LONDON — Specialist diversity and inclusion consultancy The Unmistakables has put a new leadership team in place after a year of growth.

CEO Asad Dhunna, who founded the firm in 2018, has hired former BT group director of talent, leadership and diversity Simone Marquis (pictured, bottom) to expand the consultancy’s services to offer “inside out inclusion”: helping clients “build cultural confidence” as they navigate diversity, inclusion and hybrid working.

In addition, partner Ben Brooks-Dutton – a former Freuds and Mischief director who joined the firm in 2019 – steps up to become managing partner, while director Simone Harvey (pictured, top right) has expanded her role to become inclusive campaigns director, helping brands and agencies create more representative external campaigns.

The leadership is rounded off with insights and strategy director Ruth Hoyal (pictured, top left), who helps organisations transform their D&I approach internally and externally through data and intelligence. The Unmistakables team also includes director Shilpa Saul, former head of communications at Royal Caribbean International.

Dhunna told PRovoke Media that over the past year, particularly in the wake of Black Lives Matter, the agency had substantially increased its diversity and inclusion consultancy for clients including Unilever, Shelter, Tech Nation and Penguin Random House, and had grown from a team of four to 12 people.

“Interest in DE&I has exploded. We’re working more strategically, inside organisations, looking at culture, behaviours, the make-up of the team and how people work, before external communications. We couldn’t have predicted what’s happened in the world since we launched, now we just need to keep momentum up, and we have to do it consciously. It’s astounding what it took for there to be action, but the level of effort companies are now putting in feels like we’re at a turning point in society.”

Dhunna said clients were also asking the team to look at the development of PR and ad campaigns and content, including whether implicit bias has been playing out: “Having that conversation between client and agency can be difficult – it’s being bold and having the language together to create better work. Either pre-production or as part of insights gathering, we’re there to facilitate that conversation.”

He said The Unmistakables had developed tools to analyse campaigns through the lens of inclusion, as well as building a network of 200 “culture makers” to bring in and advise clients: “It’s about what team the believes and what the brand stands for – it’s way beyond a conversation about tokenistic, tick-box approach of putting a Black person in a role – it’s about a real sense of belonging. We often find people lacking confidence around language and what they can or can’t say, depending on the organisational culture and how safe people feel.”

Harvey added: “The conversation around diversity and inclusion has put a fire in the bellies of many organisations, and the opportunity to deliver more inclusive campaigns has never been greater.

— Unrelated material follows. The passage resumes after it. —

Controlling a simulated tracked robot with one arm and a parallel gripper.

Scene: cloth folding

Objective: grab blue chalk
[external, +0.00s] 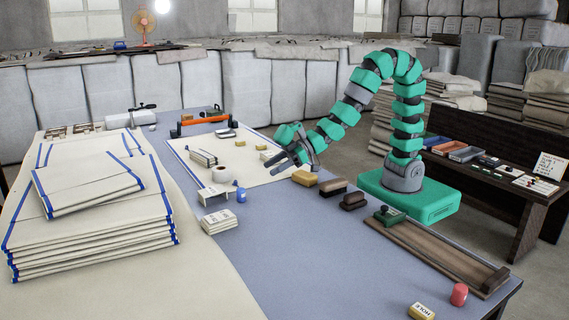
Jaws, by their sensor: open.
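A small upright blue piece (241,195) stands on the grey-blue table beside a small white card stand (214,194). It is the only loose blue item I see near my gripper and may be the blue chalk, but it is too small to be sure. My gripper (292,162) is open and empty. It hangs low over the right part of the cream cloth (262,178), up and to the right of the blue piece and apart from it.
A stack of blue-edged folded cloths (90,225) fills the left. A wooden board (435,250) lies along the right edge. The front middle of the table is clear.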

There is now an urgent need for marketing and communications teams to feel culturally confident and to access authentic insight from often underrepresented voices.

“We’re already helping our client partners deliver stronger, more authentic campaigns that resonate with more audiences and won’t stop until we see true representation not just in campaigns but in the teams that work on them behind-the-scenes.”

The consultancy also works with clients including HSBC, Ted Baker, Fremantle, Macmillan and the England and Wales Cricket Board.